[What to do] Go through the listing below and gather every line with the word "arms".

Robot episode records
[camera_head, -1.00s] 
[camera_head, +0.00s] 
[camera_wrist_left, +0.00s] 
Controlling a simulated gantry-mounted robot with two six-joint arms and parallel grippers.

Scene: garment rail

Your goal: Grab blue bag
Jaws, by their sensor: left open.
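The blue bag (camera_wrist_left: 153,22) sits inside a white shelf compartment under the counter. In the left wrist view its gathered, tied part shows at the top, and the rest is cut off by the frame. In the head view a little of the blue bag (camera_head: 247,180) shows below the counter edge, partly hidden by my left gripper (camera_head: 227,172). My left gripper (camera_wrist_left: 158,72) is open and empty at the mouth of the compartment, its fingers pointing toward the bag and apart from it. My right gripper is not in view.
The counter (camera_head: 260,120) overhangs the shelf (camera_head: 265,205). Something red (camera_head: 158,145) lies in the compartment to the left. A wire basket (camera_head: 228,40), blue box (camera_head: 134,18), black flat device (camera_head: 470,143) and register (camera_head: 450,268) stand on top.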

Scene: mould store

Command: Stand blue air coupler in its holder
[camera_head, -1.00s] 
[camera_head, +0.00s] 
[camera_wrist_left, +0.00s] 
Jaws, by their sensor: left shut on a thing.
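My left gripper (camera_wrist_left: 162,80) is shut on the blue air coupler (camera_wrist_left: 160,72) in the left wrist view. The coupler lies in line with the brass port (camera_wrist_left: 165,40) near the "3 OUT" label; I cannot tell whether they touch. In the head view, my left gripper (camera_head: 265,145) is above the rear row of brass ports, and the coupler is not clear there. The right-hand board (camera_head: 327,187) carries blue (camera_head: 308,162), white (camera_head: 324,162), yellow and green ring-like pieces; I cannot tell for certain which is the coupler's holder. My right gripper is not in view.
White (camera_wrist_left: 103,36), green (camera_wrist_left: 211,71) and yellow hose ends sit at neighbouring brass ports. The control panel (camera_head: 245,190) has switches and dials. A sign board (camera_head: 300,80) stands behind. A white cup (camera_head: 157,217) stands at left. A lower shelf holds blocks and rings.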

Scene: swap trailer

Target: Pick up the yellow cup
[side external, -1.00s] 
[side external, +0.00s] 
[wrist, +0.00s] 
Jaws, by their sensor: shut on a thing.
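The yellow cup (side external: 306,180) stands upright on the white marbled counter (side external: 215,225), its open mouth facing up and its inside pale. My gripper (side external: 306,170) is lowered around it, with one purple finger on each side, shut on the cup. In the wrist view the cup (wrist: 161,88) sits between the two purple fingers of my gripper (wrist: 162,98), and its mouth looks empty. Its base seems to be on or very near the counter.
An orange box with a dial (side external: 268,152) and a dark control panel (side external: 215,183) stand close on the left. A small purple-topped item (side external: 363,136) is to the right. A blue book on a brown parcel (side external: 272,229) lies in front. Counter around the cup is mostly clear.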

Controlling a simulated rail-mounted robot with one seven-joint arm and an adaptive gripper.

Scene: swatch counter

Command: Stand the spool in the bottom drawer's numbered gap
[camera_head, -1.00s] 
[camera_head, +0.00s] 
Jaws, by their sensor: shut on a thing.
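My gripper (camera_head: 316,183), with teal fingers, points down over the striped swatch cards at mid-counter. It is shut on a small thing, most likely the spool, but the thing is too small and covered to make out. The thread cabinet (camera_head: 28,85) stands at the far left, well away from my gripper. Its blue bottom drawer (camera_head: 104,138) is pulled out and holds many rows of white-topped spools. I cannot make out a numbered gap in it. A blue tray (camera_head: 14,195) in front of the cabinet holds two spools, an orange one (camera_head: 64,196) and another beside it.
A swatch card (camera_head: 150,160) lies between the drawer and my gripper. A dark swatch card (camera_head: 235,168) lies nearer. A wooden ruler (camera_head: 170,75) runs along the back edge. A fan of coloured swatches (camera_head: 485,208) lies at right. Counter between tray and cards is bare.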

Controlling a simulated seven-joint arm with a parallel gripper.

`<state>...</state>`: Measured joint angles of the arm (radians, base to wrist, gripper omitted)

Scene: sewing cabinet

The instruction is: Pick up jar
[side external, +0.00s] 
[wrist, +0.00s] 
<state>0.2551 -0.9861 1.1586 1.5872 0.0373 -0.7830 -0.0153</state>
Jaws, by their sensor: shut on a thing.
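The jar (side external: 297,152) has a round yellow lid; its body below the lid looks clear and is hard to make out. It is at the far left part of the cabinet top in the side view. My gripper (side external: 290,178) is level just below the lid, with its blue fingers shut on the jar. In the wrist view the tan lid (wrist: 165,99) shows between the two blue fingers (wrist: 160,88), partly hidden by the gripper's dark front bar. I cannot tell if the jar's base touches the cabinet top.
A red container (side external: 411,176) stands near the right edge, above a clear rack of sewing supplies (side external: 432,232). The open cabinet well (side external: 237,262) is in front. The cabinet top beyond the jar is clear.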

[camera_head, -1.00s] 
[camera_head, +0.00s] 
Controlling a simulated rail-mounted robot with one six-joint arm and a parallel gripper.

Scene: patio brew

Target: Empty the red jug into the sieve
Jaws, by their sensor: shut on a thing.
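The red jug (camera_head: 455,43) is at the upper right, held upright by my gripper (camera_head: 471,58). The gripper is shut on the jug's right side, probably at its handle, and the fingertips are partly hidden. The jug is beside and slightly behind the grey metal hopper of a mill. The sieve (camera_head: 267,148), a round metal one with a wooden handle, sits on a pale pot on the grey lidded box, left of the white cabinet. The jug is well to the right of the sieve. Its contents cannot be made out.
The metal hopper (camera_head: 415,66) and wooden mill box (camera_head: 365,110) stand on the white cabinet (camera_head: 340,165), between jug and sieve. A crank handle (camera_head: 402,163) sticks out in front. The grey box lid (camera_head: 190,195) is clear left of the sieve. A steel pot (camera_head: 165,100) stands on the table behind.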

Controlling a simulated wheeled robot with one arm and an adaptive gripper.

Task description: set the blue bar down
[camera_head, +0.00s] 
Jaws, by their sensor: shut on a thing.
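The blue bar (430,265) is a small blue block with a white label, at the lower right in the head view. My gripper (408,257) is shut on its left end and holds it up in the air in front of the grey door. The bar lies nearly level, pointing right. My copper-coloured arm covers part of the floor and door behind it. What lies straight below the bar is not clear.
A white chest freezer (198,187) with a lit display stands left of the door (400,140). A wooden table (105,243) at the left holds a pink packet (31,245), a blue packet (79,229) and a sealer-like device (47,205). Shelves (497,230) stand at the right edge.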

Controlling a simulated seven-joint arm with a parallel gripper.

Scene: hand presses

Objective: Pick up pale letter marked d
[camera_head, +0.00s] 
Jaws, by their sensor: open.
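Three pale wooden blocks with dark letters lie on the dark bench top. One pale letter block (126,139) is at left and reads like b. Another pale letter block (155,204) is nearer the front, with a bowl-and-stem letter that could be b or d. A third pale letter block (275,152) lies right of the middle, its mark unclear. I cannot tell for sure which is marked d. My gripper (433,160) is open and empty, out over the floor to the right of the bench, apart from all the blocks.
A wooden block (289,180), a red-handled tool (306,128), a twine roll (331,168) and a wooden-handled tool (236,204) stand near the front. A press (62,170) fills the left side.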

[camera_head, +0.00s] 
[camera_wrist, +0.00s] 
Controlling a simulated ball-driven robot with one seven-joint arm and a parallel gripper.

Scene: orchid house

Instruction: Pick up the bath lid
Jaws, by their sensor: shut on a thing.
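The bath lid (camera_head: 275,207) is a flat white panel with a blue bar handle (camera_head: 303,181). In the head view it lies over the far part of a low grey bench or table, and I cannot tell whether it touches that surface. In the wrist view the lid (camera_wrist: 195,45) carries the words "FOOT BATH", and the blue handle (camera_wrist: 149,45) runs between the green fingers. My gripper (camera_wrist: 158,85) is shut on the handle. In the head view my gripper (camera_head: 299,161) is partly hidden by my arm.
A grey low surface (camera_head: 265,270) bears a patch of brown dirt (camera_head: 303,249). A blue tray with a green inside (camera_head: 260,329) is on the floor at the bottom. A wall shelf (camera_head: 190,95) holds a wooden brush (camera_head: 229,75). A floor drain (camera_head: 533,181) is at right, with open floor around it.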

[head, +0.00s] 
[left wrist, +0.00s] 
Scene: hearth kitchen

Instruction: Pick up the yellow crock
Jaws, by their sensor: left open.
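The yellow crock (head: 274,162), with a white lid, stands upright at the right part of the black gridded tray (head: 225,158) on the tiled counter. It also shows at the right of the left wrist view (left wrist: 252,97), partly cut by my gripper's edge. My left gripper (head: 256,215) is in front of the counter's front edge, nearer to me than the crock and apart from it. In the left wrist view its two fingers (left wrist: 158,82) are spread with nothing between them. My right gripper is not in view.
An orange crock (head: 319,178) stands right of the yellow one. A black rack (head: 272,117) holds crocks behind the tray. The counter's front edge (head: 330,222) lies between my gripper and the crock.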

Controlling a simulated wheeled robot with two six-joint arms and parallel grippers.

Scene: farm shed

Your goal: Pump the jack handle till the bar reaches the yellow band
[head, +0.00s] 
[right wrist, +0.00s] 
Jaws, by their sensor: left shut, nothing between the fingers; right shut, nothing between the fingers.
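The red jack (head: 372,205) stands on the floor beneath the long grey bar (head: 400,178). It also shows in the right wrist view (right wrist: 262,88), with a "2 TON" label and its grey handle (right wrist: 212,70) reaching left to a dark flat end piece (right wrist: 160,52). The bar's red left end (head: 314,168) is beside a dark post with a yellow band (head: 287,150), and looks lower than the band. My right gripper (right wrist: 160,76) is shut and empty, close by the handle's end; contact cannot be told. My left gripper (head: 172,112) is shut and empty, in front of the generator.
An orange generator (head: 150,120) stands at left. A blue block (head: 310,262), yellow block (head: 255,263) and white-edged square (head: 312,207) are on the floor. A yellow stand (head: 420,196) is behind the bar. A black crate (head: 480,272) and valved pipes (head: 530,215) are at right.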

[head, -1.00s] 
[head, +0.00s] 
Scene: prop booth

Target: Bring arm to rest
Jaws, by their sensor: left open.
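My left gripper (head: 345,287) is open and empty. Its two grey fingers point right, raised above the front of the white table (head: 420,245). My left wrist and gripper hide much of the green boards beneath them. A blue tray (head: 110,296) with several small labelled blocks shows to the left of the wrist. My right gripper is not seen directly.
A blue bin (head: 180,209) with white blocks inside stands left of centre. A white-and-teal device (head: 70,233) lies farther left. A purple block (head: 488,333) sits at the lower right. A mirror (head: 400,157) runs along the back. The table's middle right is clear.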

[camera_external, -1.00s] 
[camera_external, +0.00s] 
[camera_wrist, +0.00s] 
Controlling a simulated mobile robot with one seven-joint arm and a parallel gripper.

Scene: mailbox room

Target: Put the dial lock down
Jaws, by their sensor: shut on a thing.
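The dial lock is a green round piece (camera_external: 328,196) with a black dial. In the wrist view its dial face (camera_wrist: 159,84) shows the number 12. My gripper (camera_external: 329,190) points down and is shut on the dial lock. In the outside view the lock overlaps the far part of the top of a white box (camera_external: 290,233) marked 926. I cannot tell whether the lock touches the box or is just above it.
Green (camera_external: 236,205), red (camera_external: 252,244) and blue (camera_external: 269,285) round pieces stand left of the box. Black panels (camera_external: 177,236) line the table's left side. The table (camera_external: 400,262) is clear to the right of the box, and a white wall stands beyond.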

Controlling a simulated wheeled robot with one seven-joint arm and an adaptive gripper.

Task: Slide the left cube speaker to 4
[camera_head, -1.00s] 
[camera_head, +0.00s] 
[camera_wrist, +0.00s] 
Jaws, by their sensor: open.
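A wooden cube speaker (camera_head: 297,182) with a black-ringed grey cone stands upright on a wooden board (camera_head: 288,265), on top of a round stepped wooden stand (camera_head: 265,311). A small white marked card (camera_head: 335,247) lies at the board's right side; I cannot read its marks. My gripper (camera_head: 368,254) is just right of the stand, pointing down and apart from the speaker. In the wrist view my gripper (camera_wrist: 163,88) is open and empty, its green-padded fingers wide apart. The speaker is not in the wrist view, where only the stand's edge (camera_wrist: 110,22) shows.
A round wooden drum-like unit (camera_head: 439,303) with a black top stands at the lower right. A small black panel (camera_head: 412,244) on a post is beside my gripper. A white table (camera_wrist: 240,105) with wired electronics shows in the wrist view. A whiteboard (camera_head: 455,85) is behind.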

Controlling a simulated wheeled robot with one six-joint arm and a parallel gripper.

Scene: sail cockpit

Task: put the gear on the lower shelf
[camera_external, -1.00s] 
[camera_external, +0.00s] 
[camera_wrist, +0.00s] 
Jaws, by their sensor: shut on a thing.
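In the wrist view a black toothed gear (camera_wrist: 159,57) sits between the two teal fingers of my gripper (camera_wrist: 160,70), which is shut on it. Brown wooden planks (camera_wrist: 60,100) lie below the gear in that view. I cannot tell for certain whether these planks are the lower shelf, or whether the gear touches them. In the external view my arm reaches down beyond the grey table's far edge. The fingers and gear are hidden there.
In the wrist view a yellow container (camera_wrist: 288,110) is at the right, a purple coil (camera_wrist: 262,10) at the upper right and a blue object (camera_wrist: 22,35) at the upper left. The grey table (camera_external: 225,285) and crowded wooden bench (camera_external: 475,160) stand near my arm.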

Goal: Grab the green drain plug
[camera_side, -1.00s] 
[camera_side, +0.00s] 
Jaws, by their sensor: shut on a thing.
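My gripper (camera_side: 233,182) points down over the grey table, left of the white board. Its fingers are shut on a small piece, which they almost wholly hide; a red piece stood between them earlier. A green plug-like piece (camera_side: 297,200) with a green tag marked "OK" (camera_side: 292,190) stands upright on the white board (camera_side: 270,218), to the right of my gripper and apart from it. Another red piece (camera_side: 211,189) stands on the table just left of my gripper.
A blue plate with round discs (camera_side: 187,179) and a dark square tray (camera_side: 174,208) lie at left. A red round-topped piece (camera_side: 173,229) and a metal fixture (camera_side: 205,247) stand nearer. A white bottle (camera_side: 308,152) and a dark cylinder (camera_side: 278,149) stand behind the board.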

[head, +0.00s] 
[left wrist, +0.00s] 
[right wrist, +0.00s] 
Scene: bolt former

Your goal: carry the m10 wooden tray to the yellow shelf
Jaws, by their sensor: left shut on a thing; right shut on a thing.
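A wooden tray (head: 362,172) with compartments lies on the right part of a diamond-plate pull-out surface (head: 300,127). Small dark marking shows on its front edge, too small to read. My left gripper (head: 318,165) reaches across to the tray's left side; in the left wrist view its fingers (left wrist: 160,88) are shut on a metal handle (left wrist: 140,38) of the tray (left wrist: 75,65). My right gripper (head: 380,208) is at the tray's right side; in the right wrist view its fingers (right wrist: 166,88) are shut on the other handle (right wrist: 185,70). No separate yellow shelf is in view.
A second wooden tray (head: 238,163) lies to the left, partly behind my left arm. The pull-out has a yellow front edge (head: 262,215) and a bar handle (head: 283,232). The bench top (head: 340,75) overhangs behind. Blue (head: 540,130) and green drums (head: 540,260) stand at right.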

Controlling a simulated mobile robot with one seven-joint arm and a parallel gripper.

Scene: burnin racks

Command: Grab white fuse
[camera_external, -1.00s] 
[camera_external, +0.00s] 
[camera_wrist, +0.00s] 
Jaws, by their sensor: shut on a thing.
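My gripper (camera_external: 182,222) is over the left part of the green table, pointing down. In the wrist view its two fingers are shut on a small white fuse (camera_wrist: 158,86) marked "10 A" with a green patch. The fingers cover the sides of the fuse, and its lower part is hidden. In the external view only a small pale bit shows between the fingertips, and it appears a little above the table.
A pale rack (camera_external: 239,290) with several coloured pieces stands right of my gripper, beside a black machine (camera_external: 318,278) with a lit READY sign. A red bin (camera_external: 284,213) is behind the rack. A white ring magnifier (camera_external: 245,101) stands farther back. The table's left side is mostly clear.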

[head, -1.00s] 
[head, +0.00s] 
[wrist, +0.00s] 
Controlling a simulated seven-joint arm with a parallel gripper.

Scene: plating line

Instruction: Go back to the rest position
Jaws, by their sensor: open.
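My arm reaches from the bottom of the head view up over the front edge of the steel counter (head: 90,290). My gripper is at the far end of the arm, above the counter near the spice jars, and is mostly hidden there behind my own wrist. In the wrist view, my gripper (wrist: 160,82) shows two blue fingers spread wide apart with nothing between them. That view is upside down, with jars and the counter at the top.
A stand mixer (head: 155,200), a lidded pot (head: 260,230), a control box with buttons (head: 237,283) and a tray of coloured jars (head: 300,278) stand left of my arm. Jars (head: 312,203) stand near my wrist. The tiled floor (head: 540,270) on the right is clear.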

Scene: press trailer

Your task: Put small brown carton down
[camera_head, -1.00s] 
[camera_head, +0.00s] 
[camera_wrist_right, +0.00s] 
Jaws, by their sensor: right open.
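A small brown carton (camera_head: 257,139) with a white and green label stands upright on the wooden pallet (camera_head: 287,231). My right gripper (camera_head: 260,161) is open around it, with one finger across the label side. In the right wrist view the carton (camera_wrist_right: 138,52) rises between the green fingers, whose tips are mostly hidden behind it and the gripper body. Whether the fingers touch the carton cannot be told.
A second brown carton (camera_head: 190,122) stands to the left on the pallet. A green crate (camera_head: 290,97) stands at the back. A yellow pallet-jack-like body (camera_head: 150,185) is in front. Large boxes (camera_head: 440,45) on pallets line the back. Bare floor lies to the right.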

[Output of the task]
Controlling a simulated gantry-mounted robot with two six-joint arms and parallel grippers.
Controlling a simulated wheeled robot with two six-joint arms and parallel grippers.

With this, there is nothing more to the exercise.